START

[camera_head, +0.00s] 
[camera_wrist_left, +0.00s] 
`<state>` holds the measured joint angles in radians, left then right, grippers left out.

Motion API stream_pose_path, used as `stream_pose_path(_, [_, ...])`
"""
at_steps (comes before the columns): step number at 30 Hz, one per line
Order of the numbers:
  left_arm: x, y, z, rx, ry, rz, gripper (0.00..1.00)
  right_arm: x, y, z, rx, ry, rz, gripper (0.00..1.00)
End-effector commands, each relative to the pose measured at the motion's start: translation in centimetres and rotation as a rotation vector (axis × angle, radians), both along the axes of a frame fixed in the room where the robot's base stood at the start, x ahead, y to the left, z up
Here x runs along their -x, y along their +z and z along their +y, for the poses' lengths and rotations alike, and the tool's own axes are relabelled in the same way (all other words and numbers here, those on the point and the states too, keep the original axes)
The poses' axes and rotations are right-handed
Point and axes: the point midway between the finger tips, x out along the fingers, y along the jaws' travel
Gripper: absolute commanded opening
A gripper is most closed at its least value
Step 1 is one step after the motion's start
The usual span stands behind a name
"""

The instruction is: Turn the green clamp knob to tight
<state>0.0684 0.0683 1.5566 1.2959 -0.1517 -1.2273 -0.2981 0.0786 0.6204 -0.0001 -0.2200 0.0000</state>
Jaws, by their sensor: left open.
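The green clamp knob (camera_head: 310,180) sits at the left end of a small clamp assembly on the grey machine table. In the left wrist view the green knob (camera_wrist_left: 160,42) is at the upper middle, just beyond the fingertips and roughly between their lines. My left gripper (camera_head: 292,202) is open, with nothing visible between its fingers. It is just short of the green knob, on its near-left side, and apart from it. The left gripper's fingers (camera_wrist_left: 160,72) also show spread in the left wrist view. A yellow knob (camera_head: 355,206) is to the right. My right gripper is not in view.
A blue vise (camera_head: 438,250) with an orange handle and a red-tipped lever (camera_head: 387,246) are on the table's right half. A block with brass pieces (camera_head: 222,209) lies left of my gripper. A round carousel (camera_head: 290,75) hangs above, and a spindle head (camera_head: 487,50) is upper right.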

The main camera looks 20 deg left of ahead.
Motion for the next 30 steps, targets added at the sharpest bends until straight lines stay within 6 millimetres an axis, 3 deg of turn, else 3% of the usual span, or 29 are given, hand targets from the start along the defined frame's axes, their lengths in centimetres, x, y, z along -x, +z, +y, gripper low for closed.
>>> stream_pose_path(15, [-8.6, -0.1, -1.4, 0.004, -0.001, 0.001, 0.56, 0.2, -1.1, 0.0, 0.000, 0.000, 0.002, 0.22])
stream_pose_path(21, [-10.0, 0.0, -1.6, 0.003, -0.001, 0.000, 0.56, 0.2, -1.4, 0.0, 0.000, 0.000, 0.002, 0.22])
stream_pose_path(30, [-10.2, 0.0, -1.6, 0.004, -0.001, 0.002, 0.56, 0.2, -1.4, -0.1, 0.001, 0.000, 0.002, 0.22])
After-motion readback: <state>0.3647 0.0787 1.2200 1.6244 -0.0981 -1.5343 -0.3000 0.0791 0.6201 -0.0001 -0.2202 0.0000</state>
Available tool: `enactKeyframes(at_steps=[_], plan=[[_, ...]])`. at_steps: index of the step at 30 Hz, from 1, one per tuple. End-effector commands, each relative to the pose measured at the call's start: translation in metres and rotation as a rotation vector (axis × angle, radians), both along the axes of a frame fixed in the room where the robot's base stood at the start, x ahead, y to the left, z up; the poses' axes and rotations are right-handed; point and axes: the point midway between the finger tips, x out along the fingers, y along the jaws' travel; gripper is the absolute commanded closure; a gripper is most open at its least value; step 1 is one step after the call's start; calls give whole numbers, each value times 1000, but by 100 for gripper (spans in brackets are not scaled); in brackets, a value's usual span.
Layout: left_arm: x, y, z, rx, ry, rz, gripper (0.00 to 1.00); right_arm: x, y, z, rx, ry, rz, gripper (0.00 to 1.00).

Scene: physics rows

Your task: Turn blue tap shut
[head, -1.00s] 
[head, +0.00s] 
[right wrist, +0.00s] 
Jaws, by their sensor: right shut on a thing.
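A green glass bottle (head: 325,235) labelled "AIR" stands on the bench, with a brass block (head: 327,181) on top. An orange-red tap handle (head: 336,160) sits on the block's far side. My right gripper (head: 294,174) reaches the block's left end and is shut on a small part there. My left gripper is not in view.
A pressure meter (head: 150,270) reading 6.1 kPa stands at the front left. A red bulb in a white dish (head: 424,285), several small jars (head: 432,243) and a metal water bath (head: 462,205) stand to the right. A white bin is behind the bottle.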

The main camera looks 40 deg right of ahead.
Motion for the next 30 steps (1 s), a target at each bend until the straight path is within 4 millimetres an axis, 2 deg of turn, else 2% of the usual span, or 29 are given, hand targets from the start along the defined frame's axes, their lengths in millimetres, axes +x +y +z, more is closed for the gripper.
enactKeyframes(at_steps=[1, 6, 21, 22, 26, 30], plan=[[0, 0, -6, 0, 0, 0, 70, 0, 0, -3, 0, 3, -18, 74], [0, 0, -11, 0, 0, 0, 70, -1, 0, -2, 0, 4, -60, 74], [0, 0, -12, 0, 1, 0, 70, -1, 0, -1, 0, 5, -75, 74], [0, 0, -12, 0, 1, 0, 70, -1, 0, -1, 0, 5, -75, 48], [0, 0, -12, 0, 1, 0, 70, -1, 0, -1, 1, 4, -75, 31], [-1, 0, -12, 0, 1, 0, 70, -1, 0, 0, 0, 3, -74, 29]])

END

Brief: Show each line of the data that contains the string "main".

Exercise output:
The main camera looks 20 deg left of ahead.
The main camera looks 40 deg right of ahead.

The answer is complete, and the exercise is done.